14 MAY 2005, Page 56

Changing lives

Michael Vestey

It’s always useful to be reminded of the remarkable stoicism and bravery of the generation of people that lived through the second world war. It’s hard to imagine it being repeated today. I felt it this week listening to Coming Home, a five-part series celebrating the 60th anniversary of VE Day. Charles Wheeler, who in 1945 was a Royal Marine crossing into Germany from Holland, examined how people saw the ending of the war in Europe and how the conflict had altered their lives. Across the BBC as a whole, the occasion is being marked by a plethora of programmes.

The depravity of those involved in the fall of Berlin was remembered: the raping and looting by Russian soldiers, and the SS killing those Germans who flew a white flag from their buildings. German women had the most to fear as the savage reputation of the Soviet troops preceded them. This fear of falling into Russian hands, recalled a former member of the Hitler Youth, explained the fanatical fighting by German soldiers in the ruins of the city. Wheeler said that the last half-mile to Hitler’s Chancellery cost a thousand Soviet lives. Derek Foskett, a doctor and prisoner of war, took a car with a friend and drove to Holland and Belgium rather than wait for an RAF transporter to fly him back to Britain. On the way, he gave a lift home to two terrified German girls, interpreters at the camp, and an SS guard before the Russians could get to them.
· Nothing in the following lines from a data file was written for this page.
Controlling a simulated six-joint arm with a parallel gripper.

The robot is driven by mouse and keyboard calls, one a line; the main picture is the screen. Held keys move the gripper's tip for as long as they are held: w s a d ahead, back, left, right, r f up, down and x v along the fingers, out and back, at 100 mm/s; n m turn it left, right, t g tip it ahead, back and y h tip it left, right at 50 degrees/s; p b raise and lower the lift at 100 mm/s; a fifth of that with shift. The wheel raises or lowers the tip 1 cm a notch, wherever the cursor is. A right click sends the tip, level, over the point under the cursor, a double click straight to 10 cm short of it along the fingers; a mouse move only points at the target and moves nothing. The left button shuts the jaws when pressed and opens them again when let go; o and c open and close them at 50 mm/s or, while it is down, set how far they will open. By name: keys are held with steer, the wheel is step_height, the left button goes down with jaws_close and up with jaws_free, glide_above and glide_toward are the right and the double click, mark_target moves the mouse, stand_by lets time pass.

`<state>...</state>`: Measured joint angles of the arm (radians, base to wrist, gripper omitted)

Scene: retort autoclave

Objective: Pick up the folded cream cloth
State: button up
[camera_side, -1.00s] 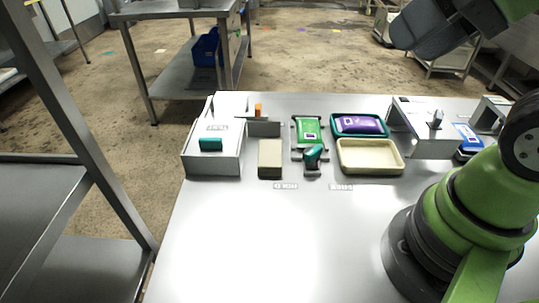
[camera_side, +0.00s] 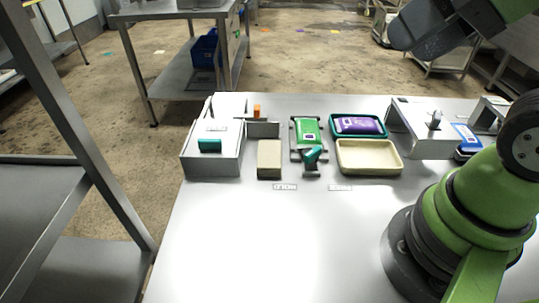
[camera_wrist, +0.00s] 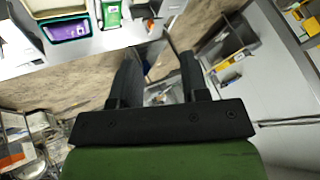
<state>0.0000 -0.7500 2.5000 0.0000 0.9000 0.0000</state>
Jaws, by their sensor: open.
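A beige, block-shaped item (camera_side: 269,159) lies flat on the grey table in the side view, between the white box and the green packet. It looks like the folded cream cloth, though its folds are too small to make out. My gripper (camera_wrist: 158,56) shows in the wrist view with its two dark fingers apart and nothing between them. It is up in the air, away from the items on the table. In the side view the fingers are out of frame; only my arm shows at the right.
A white box with a teal handle (camera_side: 209,146) stands left of the beige item. To its right are a green packet (camera_side: 308,133), an empty cream tray (camera_side: 370,170) and a purple packet (camera_side: 358,125) in a teal tray. The table front (camera_side: 270,240) is clear.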

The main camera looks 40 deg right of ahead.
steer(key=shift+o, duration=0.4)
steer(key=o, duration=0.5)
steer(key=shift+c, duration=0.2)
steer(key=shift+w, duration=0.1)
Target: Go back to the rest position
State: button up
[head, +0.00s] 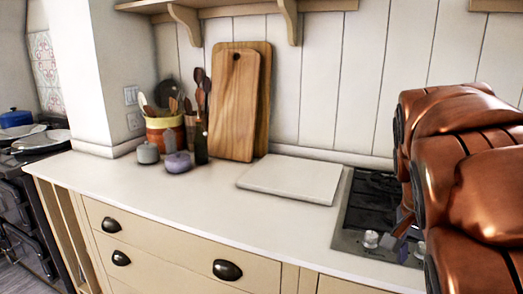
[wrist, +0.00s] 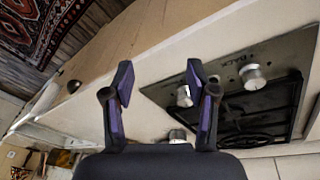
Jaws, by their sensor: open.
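My gripper (wrist: 160,90) shows in the wrist view with its two fingers spread apart and nothing between them. It is above the counter edge beside the hob (wrist: 240,98), and the hob's knobs are close to the right finger. In the head view my copper-coloured arm fills the right side and partly covers the hob (head: 366,207). Only a small dark part of the gripper (head: 402,222) shows there, low beside the arm and over the hob.
A white board (head: 291,179) lies on the counter (head: 215,207) left of the hob. Wooden cutting boards (head: 234,105) lean on the wall. A utensil pot (head: 166,130), a dark bottle (head: 201,147) and two small lidded pots stand left of them. The front counter is clear.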

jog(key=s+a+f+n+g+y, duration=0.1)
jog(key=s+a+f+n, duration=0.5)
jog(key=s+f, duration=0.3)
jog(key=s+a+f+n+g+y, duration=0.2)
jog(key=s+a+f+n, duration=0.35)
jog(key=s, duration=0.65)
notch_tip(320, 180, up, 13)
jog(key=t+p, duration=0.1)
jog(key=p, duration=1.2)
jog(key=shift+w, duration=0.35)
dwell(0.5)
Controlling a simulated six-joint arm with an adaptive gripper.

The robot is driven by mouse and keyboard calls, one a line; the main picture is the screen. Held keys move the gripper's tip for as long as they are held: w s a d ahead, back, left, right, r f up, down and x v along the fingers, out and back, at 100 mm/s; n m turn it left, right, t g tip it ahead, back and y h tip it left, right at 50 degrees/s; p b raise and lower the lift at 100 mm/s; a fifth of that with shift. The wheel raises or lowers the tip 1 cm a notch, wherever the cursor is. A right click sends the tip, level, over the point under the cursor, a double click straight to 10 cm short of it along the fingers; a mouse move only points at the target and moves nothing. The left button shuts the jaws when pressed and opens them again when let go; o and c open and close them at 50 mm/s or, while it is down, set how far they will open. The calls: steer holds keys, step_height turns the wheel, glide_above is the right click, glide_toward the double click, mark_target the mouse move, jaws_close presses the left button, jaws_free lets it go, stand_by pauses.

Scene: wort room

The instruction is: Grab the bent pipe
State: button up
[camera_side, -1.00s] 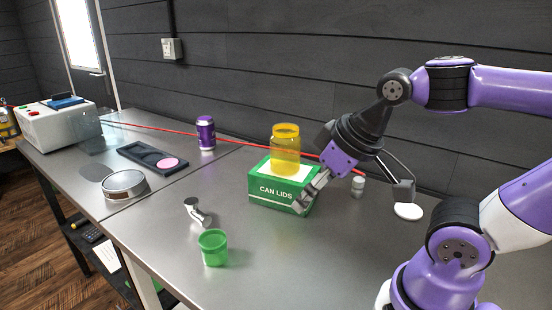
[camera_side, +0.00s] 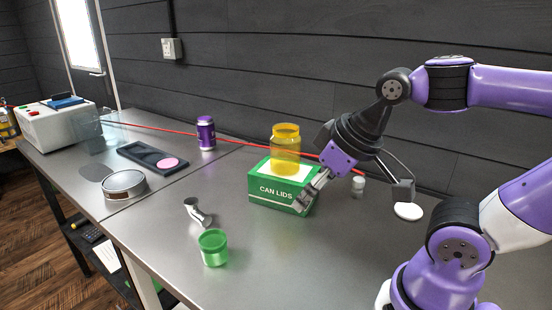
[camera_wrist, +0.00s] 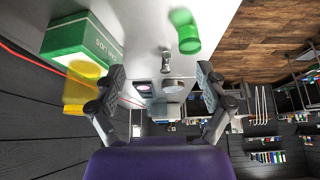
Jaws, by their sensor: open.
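The bent pipe (camera_side: 197,212) is a short silver-grey metal piece lying on the steel bench, left of the green CAN LIDS box and just behind the green cup. In the wrist view the bent pipe (camera_wrist: 166,62) appears small, ahead and between the fingers. My gripper (camera_side: 304,202) is at the right front corner of the box, well to the right of the pipe and apart from it. In the wrist view my gripper (camera_wrist: 160,80) has its two fingers spread wide with nothing between them. I cannot tell whether a finger touches the box.
The green CAN LIDS box (camera_side: 277,193) carries a yellow translucent jar (camera_side: 285,150). A green cup (camera_side: 213,248) stands near the bench's front edge. A round metal tin (camera_side: 124,185), a black tray (camera_side: 153,157) and a purple can (camera_side: 206,132) stand farther left. Bench between box and pipe is clear.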

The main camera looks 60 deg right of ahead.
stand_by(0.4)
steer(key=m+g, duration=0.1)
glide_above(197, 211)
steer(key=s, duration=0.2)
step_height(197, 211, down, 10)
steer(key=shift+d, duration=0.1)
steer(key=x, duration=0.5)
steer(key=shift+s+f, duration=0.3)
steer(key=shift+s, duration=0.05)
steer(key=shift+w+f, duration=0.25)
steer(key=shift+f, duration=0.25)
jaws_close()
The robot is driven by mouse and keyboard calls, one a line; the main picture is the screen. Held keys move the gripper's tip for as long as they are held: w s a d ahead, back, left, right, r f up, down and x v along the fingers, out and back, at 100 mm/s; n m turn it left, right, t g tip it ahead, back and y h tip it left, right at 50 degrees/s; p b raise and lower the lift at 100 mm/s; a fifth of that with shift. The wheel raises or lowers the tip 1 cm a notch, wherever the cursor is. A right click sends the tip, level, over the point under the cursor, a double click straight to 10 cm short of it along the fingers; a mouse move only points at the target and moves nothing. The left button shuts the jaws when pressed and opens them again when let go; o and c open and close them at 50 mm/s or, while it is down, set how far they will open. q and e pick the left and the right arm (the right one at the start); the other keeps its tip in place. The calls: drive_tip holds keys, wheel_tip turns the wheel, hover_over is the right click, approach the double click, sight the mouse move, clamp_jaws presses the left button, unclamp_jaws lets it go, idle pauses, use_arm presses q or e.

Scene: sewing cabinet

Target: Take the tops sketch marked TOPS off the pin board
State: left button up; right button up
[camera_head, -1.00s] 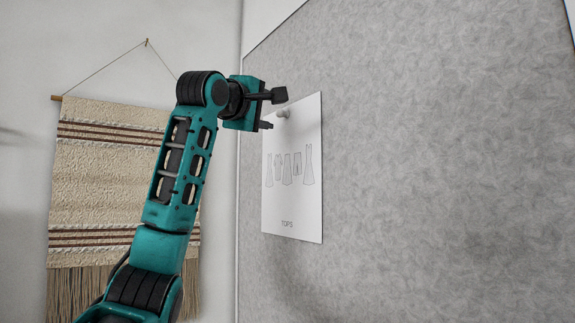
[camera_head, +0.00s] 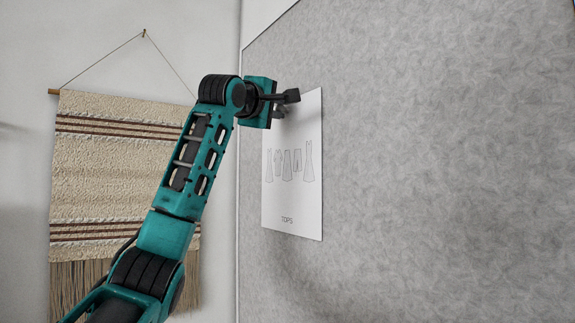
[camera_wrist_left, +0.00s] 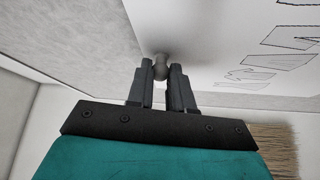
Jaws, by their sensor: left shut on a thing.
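The TOPS sketch (camera_head: 290,190) is a white sheet with a row of garment drawings and the word TOPS near its bottom edge. It hangs upright on the grey pin board (camera_head: 430,170); part of it also shows in the left wrist view (camera_wrist_left: 215,50). In the head view the fingers largely hide the pin. The pin sits at the sheet's top. My right gripper is not in view.
A woven wall hanging (camera_head: 110,170) with fringe hangs on the white wall left of the board, behind my left arm. The board is bare to the right of the sketch.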

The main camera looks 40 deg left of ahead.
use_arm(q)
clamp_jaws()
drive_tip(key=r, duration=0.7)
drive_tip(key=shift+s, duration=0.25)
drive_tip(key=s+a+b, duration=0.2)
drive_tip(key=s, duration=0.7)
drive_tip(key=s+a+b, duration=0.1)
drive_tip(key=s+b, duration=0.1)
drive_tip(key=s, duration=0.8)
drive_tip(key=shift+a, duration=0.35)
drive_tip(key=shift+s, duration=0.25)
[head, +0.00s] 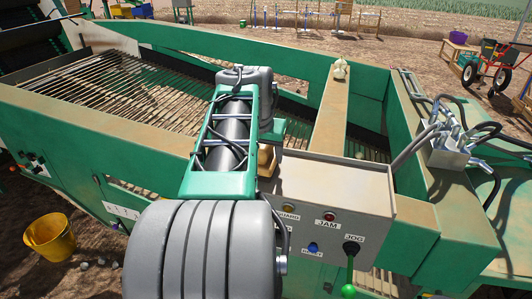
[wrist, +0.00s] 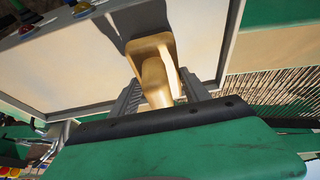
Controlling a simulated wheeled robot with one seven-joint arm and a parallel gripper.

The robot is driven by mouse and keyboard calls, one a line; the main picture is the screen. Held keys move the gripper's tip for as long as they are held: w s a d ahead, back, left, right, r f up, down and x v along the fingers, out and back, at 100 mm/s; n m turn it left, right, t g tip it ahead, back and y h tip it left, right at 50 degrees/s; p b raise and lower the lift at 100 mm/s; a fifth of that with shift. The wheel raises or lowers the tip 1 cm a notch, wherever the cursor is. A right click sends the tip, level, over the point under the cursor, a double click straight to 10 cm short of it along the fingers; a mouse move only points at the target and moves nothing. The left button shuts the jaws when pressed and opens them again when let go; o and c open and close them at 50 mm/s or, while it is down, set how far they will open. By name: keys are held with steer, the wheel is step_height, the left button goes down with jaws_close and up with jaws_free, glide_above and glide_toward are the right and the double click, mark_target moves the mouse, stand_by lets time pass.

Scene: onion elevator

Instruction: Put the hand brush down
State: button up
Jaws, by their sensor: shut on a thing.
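The hand brush (wrist: 152,52) shows in the wrist view as a tan wooden piece with a broad far end and a rounded handle. My gripper (wrist: 160,93) is shut on its handle, one grey finger on each side. The brush is in front of the beige top of the control box (wrist: 75,68); I cannot tell whether it touches it. A dark shadow lies on the box top beside the brush. In the head view a small tan part of the brush (head: 266,158) shows beside my arm, at the left end of the control box (head: 330,180). My arm hides the gripper there.
A pale object (head: 341,68) sits on the tan beam (head: 332,110). Hoses and fittings (head: 455,140) are at right. A yellow bucket (head: 50,238) stands on the ground.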

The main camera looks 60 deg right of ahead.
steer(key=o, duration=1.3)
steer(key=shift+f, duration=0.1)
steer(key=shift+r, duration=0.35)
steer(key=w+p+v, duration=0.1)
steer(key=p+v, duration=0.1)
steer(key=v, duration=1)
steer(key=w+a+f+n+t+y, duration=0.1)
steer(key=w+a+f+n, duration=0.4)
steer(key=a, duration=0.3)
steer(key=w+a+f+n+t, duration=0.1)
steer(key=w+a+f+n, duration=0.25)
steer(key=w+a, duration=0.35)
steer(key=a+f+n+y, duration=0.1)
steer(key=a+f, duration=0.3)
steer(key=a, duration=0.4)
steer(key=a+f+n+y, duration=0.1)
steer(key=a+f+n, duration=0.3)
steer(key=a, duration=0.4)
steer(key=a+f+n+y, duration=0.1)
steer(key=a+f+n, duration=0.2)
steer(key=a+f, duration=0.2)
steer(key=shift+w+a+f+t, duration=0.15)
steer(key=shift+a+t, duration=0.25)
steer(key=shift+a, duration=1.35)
In London, an estimated 30,000 people flocked to Buckingham Palace to see the King, Queen and Winston Churchill appear on the balcony. Humphrey Lyttelton was there with his trumpet and when he started playing he was joined by strangers who also had musical instruments with them. Not everyone celebrated, of course, as the war was continuing in the Far East. When the atomic bombs ended Japanese resistance, Major Denis Healey was delighted, as was Wheeler. All they could think of at the time was that they wouldn’t have to spend four years fighting in the Far East, though when Healey later went to Japan and saw the horror of what had happened he felt differently.

Anne Perkins looked at more recent history in the first of three programmes on Radio Four, Power Eating (Sundays), on how important and historic decisions can be taken over lunch or dinner. The meal theme is a bit of a thin peg, but the stories themselves are fascinating. When Margaret Thatcher first met Mikhail Gorbachev at Chequers in December 1984 over lunch, it proved to be an event that changed the world as we knew it. Six years later the Cold War ended. For once, the Foreign Office got it right when it persuaded Thatcher to make contact with a younger generation of Soviet leaders, as the West was getting nowhere with the walking stiffs of the Kremlin gerontocracy. At first, Gorbachev, who’d rarely travelled outside the Soviet Union, was suspicious that it was a plot to weaken them; he believed Soviet stereotypes of the West.

When Gorbachev and his wife Raisa made their visit, they stayed at Chequers for the weekend. Charles, now Lord, Powell, Thatcher’s foreign affairs adviser, saw her decision to welcome the Soviet couple warmly as a great stroke of diplomacy that would have been impossible with the Brezhnevs and Andropovs. He saw them bonding over lunch. The discussion was vigorous but good-humoured, as they both liked a good argument. The food, apparently, was hardly touched. Gorbachev expressed his own views. Previously, Soviet leaders read out what had been prepared for them, and Gorbachev’s interpreter and adviser, Igor Khripunov, related the joke about Brezhnev who, sitting in his office, heard a knock on the door. Pulling a piece of paper out of his pocket he read, ‘Please come in.’ Malcolm Rifkind was escorting Raisa around Chequers when she told him, ‘I’m so delighted to be here in England. I have always wanted to be in the country of Hobbes and Locke.’ She and her husband also enjoyed reading 20th-century British novelists. Then she asked him which Russian novelists he liked, throwing him into a panic because the only one he’d heard of was Solzhenitsyn and he had yet to be rehabilitated. The following day, in a BBC interview, Thatcher uttered the famous phrase, ‘I like Mr Gorbachev. We can do business together.’ A week later she was able to tell Ronald Reagan about him and persuade him to start a dialogue. Within months, Gorbachev became the leader of the Soviet Union. The next two episodes of Power Eating cover the dinner at which Churchill, as chancellor of the exchequer, disastrously decided to return Britain to the Gold Standard, the worst mistake of his life, he later thought; and the evening in June 1969 when Harold Wilson, dining with rebellious trade union barons at Chequers, ordered them to get ir tanks off his lawn.